Across the island you will see shuttered houses in the softest pastels lining lightly cobbled streets of taupes and greys. There is a distinct colour scheme that reflects the simple way of life and natural coastline. The pale blues and khakis, the mellow creams and lilacs are seen in architecture, fashion and art. It’s as if the island has been painted in gentle watercolour strokes. At dusk and dawn these colours come alive, the light sparkles on the water and glides across buildings. Make sure you have your camera ready, although no picture really does it justice.

The bridge connecting the island to the mainland is iconic

Built in 1988, the 3km bridge is the only entry point into the island, other than by boat. It offers stunning views as you both leave behind mainland France and enter the island. Open 24/7, a small fee is paid at the toll gate on your journey into Ile de Ré, though there is no fee leaving. Leave your cares and worries behind as you drive across the bridge into a peaceful haven.

Bridge to Ile de Ré

It is the Parisian equivalent of the Hamptons

It’s no surprise that this small island becomes the summer haven of fashionable Parisians, who flock here to their second homes, escaping the hustle and bustle of city life. Ile de Ré is the epitome of understated French chic. There is no garish glitz and glamour of the Côte d’Azur. Instead there is an elegant nonchalance, a low-key sophistication that only the French can do so well.

It’s close to the historic city of La Rochelle

A strategically important harbour since the 12th century, La Rochelle became known as the gateway to the Atlantic and is on the other side of the bridge to Ile de Ré. Aside from having an airport for easy access, the city itself is well worth a visit. It has a rich history as an international port city, a hub for English, German, and Dutch merchants. In the Wars of Religion, La Rochelle became the main fortressed hub of illegal Huguenot worship. This history can be seen in the surviving old port, and is documented in various museums.

The historic old port of La Rochelle

You can easily avoid the tourists

The beauty of Ile de Ré is that it’s a tranquil snapshot into the simple life of local residents. Be careful when you visit though, as the summer season sees thousands of tourists, mainly French, descend upon the island. Try visiting in May or September for a quiet alternative, still with beautiful weather. The calmness of local life is the real essence of the island.

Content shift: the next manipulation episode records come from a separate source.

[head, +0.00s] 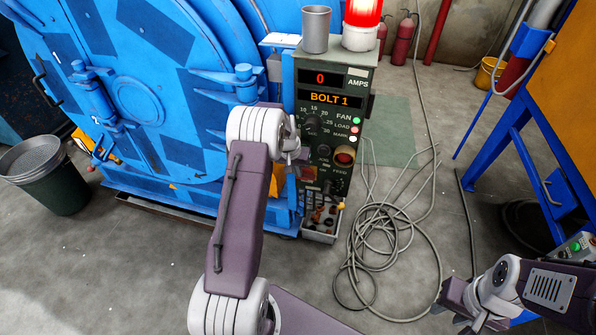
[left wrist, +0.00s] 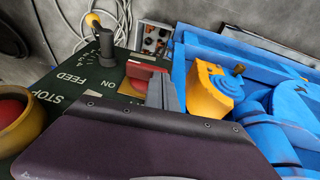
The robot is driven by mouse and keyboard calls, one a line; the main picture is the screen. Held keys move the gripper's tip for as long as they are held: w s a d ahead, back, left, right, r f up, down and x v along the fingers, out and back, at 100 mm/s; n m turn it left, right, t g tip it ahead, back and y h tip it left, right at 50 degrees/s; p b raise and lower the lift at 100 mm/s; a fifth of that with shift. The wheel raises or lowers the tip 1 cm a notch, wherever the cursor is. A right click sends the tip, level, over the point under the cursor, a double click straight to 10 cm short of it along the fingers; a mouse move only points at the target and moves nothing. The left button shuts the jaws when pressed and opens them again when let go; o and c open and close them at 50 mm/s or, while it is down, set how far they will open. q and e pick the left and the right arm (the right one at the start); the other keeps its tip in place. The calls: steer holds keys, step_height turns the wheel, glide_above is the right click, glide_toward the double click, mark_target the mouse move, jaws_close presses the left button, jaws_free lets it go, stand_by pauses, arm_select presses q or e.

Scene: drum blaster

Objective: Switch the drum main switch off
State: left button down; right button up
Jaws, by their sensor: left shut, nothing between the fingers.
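The dark green control panel (head: 330,120) stands in front of the blue drum (head: 130,90). My left gripper (head: 299,157) is at the panel's left edge. In the left wrist view its grey fingers (left wrist: 165,97) are shut and empty, beside the red handle; I cannot tell whether they touch it. The arm hides part of the panel's left side. My right gripper (head: 468,312) is at the lower right, far from the panel, its fingers unclear.
The panel also carries a black feed knob (left wrist: 106,46) and a red stop button (left wrist: 14,112) in a yellow collar. A grey cup (head: 316,30) and a lit red beacon (head: 362,14) stand on top. Loose cable (head: 375,245) lies on the floor at right.

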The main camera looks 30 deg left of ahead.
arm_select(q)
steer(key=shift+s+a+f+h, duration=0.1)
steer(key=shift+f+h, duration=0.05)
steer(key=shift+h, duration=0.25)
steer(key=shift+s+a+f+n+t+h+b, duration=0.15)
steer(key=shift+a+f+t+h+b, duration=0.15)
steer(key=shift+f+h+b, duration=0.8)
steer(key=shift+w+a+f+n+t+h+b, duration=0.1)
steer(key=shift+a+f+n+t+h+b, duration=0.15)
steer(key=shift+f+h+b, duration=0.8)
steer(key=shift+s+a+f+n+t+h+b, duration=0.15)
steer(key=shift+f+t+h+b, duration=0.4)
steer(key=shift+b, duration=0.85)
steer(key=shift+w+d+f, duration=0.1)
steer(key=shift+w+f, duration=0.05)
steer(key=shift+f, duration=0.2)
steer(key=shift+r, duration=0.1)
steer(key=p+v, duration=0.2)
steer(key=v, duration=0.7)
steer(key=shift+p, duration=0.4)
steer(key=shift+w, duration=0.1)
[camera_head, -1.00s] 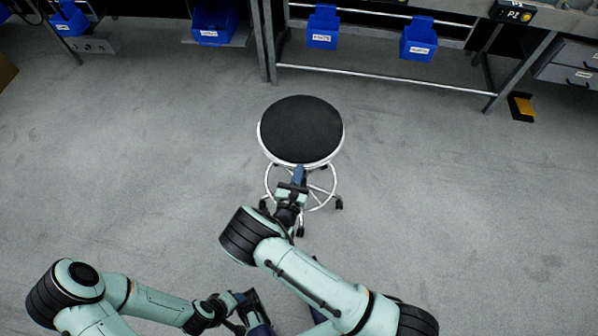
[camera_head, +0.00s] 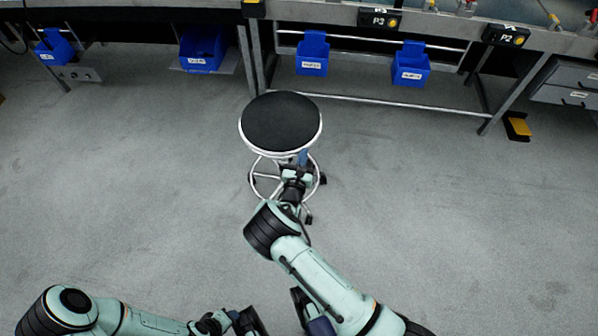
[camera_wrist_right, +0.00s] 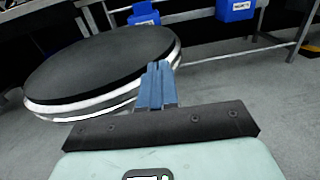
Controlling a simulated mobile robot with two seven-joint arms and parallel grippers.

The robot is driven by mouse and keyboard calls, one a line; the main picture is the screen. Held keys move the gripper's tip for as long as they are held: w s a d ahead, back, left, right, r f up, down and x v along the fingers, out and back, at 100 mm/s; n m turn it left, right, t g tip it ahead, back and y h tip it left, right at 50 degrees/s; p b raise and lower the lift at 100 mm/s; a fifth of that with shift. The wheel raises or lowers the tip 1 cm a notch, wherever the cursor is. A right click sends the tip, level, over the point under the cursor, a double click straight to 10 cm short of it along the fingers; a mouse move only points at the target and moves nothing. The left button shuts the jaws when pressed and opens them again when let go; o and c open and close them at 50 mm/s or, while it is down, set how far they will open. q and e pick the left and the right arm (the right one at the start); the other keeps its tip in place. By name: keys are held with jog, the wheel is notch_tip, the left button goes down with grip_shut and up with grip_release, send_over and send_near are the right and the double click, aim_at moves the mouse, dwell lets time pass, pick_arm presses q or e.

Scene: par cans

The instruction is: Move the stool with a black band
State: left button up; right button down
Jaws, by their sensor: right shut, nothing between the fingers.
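The stool (camera_head: 280,122) stands on the floor ahead, upright, with a round black seat, a silver rim, a foot ring and castors. In the right wrist view its seat (camera_wrist_right: 105,62) fills the left side. My right gripper (camera_head: 303,157) is at the near right edge of the seat and hides part of the foot ring and legs. Its blue fingers (camera_wrist_right: 158,78) are shut with nothing between them, beside the seat's rim; whether they touch it I cannot tell. My left gripper (camera_head: 248,322) is low at the bottom edge, partly cut off, its jaws unclear.
A workbench (camera_head: 375,98) with a low rail runs along the back. Blue bins (camera_head: 410,64) hang under it, and a grey drawer unit (camera_head: 566,85) stands at the right. A black and yellow object (camera_head: 518,127) lies by the bench leg. Floor is clear on both sides.

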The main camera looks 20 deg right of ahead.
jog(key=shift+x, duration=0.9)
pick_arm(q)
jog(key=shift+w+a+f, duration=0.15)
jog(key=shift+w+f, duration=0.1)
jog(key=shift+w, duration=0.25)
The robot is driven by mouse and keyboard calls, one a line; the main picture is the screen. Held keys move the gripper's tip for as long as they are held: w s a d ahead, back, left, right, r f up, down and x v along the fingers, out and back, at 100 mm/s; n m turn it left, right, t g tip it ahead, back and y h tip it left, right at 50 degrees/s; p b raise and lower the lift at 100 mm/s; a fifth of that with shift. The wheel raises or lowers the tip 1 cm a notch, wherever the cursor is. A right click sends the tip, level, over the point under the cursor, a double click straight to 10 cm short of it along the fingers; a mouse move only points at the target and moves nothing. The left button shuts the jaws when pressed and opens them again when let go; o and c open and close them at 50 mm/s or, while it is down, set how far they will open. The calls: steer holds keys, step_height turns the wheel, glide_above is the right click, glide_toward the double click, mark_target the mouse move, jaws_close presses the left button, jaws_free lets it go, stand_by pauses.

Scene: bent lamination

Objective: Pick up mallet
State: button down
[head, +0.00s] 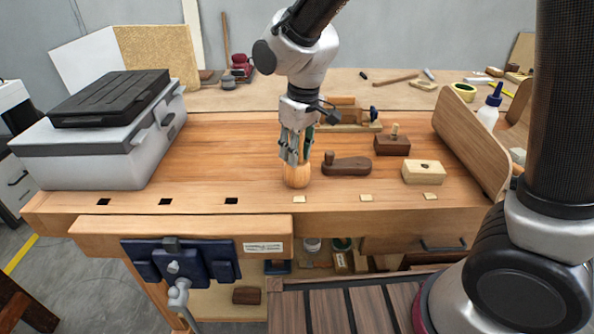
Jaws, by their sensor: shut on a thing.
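The mallet (297,178) shows as a rounded light-wood body near the front of the workbench, just below my gripper. My gripper (296,157) points down and is shut on the mallet's upper part. The fingers hide that part, so the handle does not show clearly. The mallet looks upright. I cannot tell whether its bottom touches the bench top.
A dark wooden tool (347,166) lies close to the right of the mallet. A dark block (392,146) and a pale block (424,173) lie farther right, before a curved wooden panel (470,150). A grey case (100,150) fills the left. The bench between is clear.

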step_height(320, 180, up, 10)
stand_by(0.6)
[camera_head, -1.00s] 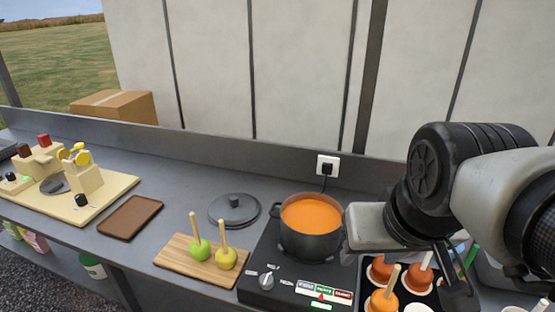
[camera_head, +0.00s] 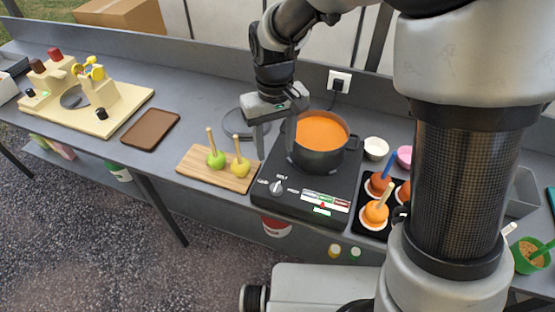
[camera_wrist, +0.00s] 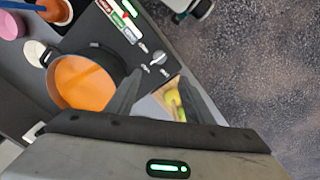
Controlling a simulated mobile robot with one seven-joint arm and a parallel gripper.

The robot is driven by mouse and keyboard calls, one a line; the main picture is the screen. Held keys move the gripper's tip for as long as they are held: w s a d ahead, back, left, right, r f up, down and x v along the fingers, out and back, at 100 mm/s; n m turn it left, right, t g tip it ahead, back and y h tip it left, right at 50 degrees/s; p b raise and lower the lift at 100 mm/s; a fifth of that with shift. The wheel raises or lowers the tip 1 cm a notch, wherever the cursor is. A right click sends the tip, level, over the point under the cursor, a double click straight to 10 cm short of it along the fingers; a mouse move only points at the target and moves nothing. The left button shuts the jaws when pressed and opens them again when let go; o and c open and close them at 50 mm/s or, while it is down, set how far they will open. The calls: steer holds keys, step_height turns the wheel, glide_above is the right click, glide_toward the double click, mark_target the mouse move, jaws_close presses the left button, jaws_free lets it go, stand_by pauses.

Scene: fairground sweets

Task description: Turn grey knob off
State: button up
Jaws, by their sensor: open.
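The grey knob (camera_head: 277,187) is on the front left of a black hotplate (camera_head: 262,200), with small white markings around it. In the wrist view the knob (camera_wrist: 158,58) lies beyond my fingertips, apart from them. My gripper (camera_head: 274,155) is open and empty, pointing down above the left part of the hotplate, beside the pot and behind the knob. A black pot (camera_head: 318,160) of orange liquid stands on the hotplate, close to my right finger. A label strip with a red pointer and a green-lit display is right of the knob.
A wooden board (camera_head: 200,168) with two apples on sticks lies left of the hotplate. A dark lid (camera_head: 236,124) is behind it. A black tray (camera_head: 376,227) of coated apples is at right. A brown tray (camera_head: 150,129) lies further left.

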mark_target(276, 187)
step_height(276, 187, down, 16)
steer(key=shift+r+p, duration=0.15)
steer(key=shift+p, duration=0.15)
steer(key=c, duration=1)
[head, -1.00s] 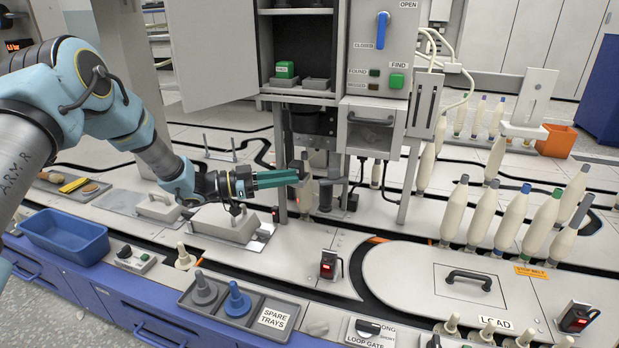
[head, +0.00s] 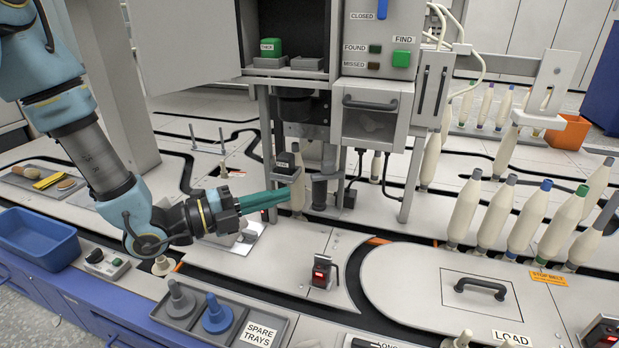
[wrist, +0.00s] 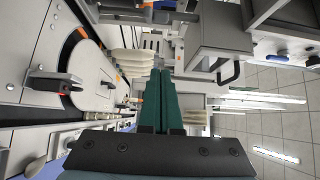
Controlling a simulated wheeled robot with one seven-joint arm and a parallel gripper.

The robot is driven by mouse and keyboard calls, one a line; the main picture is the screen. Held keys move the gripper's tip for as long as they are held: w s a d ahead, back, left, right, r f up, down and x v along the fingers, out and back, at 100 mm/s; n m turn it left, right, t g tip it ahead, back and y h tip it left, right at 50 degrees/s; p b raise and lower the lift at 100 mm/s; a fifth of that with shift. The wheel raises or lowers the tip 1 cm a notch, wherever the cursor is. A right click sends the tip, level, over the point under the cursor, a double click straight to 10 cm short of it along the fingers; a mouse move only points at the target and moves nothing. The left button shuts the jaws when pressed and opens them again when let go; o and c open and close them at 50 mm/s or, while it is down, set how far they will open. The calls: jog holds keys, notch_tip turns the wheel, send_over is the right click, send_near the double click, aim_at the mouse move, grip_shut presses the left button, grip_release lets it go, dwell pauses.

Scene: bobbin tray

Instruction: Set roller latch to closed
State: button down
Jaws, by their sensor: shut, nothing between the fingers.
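A blue lever (head: 382,8) is on the grey cabinet's front panel, cut off by the top edge of the head view. A CLOSED label is to its lower left; no label naming it as the roller latch is readable. My gripper (head: 288,196) has long green fingers pressed together and empty, pointing right. Its tips are low in front of the cabinet, beside a pale upright bobbin (head: 298,184) and a dark grey roller (head: 320,190); I cannot tell whether they touch. The wrist view also shows the shut fingers (wrist: 160,72).
A box with a dark handle (head: 371,115) hangs under the panel, and metal legs stand beside it. A green FIND button (head: 401,58) is on the panel. Bobbins (head: 520,215) stand at the right. A blue bin (head: 38,238) and the spare trays (head: 215,315) are in front.

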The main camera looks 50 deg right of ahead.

The incredible, classic cuisine

Influenced strongly by its position in the Atlantic, exquisite seafood is certainly the meal of choice. Elegant simplicity is seen equally across Michelin-starred restaurants serving multiple course tasting menus and beach shacks serving oysters and prawns straight from the sea. Depending on season, the island abounds with different local produce. In the spring there are the famous potatoes, asparagus and broad beans. In summer, tomatoes, peaches and cherries. All year you can find locally produced wine, beer, cheese and biscuits showcased in gorgeous little family-run wine bars dotted across the island. Try La Part des Anges in La Couarde-sur-Mer for a cosy wine bar; La Cabanajam near Saint-Martin-de-Ré for fresh seafood; and Saint-Martin’s Le Bistrot du Marin for a real local experience.

Oyster beds

The beautiful harbours

A crucial part of the historic activity of the island, and still an important hub of activity, many towns have gorgeous harbours where boats are moored. A must-see is the harbour at La Flotte, a charming, authentic village now classified as one of the most beautiful villages in France. The waterfront is a main attraction, where visitors and locals alike sip wine and watch boats come and go.

The main town is a UNESCO World Heritage site

Saint-Martin-de-Ré is the main town on the island, the mini capital of Ile de Ré. Home to some of the best restaurants, bistrots, bars, and ice cream, it is situated within fortressed walls and around a gorgeous waterfront. Saint-Martin is also a World Heritage site. In the 1670s, the famous French military engineer and Marshal of France, Vauban, was commissioned to overhaul the island’s defences. He enclosed this town in extensive fortifications and modern city walls still standing today. Climb the bell tower of the church for a panoramic view of the terracotta-roofed houses and donkeys grazing in striped shorts (a local tradition).